*What is expected*.
Begin with the line that contains "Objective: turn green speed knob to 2" and continue down through the line that contains "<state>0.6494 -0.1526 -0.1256"; reproduce those lines exactly and only those.

****

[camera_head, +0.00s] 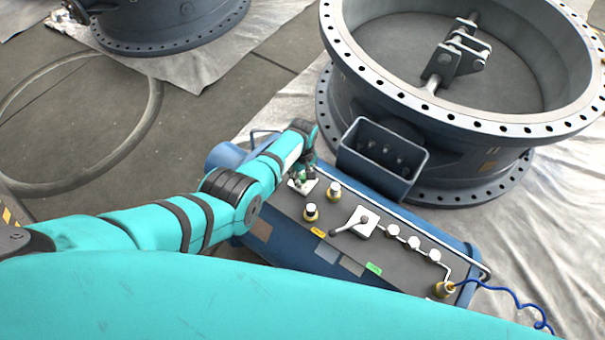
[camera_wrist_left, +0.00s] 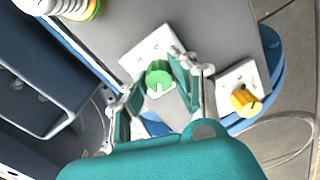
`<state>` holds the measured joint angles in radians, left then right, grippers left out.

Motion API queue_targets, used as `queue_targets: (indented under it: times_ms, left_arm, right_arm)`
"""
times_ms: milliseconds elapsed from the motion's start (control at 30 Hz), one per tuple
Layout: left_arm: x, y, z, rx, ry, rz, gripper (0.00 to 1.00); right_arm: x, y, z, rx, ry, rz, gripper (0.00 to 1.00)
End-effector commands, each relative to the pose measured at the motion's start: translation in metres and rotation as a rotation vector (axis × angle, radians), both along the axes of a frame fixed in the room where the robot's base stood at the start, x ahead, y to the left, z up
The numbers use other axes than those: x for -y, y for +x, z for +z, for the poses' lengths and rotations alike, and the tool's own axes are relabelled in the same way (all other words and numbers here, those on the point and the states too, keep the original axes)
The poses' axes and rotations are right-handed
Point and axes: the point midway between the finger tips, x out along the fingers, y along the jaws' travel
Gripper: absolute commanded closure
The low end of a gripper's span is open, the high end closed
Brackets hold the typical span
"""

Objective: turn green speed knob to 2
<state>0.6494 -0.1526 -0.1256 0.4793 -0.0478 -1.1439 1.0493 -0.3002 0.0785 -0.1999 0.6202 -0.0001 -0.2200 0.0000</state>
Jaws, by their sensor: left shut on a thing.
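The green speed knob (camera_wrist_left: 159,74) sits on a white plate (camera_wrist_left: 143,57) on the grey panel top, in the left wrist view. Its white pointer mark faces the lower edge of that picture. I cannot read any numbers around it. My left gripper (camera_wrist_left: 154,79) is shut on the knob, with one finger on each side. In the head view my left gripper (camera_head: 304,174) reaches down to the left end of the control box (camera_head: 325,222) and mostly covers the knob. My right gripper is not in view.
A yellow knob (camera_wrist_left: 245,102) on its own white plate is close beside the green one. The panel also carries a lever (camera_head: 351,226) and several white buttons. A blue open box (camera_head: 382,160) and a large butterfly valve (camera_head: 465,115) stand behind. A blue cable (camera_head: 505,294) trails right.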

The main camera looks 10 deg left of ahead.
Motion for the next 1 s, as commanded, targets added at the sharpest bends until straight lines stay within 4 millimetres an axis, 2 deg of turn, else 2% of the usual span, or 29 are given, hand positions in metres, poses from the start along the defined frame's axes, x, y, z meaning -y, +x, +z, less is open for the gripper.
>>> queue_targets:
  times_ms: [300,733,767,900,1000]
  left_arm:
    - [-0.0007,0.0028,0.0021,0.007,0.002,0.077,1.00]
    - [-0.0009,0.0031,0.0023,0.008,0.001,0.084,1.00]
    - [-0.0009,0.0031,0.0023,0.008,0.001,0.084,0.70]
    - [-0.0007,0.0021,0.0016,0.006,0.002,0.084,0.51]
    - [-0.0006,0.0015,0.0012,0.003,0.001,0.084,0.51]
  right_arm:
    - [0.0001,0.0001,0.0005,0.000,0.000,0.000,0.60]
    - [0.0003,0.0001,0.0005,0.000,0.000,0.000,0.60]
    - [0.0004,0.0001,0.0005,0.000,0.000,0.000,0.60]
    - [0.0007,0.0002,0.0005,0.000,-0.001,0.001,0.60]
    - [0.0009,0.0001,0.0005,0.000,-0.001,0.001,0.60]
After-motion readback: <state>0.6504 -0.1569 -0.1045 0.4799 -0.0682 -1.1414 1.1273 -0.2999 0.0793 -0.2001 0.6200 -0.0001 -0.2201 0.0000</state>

****

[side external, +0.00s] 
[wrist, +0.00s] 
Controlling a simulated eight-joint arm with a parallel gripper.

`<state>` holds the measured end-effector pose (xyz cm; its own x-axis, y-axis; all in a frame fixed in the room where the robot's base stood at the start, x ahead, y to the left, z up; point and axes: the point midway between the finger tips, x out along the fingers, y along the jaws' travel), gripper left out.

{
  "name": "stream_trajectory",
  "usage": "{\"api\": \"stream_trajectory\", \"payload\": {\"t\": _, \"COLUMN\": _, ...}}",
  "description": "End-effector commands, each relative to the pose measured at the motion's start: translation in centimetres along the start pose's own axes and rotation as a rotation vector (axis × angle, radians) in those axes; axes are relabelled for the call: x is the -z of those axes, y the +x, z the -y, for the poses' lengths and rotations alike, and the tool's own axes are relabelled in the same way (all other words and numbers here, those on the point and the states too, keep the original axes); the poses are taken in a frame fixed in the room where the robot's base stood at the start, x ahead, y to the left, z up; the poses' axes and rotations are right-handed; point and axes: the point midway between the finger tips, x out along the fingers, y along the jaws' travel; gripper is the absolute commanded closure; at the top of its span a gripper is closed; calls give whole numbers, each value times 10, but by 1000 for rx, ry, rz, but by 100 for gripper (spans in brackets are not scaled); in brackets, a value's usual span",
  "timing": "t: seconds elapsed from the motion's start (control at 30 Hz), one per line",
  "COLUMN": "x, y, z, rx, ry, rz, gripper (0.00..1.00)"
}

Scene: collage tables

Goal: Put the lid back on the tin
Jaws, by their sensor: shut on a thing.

****

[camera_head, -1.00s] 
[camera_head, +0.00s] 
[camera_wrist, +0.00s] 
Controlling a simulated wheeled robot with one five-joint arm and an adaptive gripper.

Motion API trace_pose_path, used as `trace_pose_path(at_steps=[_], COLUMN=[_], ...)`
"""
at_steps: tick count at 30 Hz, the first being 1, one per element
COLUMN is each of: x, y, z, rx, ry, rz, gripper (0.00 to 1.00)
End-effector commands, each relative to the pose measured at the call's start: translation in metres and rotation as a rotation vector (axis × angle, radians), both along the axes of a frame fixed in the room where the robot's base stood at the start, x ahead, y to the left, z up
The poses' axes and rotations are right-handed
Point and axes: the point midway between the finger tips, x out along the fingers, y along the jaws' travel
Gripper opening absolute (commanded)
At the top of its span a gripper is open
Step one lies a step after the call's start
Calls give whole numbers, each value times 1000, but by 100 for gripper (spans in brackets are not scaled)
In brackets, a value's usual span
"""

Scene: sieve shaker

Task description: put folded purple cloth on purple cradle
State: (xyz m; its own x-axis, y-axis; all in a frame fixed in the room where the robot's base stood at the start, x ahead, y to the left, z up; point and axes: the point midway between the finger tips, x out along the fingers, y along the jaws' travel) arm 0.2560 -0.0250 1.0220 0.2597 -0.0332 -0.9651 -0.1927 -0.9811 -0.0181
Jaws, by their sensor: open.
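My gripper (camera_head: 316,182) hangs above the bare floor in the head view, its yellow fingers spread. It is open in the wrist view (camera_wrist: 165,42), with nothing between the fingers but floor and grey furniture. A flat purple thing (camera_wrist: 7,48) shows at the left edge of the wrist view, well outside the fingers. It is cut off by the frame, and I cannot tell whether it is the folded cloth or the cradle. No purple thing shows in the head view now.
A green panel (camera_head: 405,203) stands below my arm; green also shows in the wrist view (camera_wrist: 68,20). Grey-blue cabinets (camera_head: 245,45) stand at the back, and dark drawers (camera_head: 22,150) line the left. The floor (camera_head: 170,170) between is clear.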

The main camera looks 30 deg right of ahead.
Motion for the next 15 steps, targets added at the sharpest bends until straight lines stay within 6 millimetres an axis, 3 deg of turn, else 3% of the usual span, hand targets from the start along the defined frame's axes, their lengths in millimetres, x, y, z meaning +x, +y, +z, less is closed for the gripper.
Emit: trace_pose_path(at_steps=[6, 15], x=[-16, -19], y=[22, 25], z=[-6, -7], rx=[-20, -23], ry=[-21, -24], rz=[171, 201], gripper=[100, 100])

****

*Answer to the exercise*.
Objective: turn green speed knob to 2
<state>0.6494 -0.1526 -0.1256 0.4793 -0.0478 -1.1439 1.0493 -0.3002 0.0785 -0.1999 0.6202 -0.0001 -0.2200 0.0000</state>

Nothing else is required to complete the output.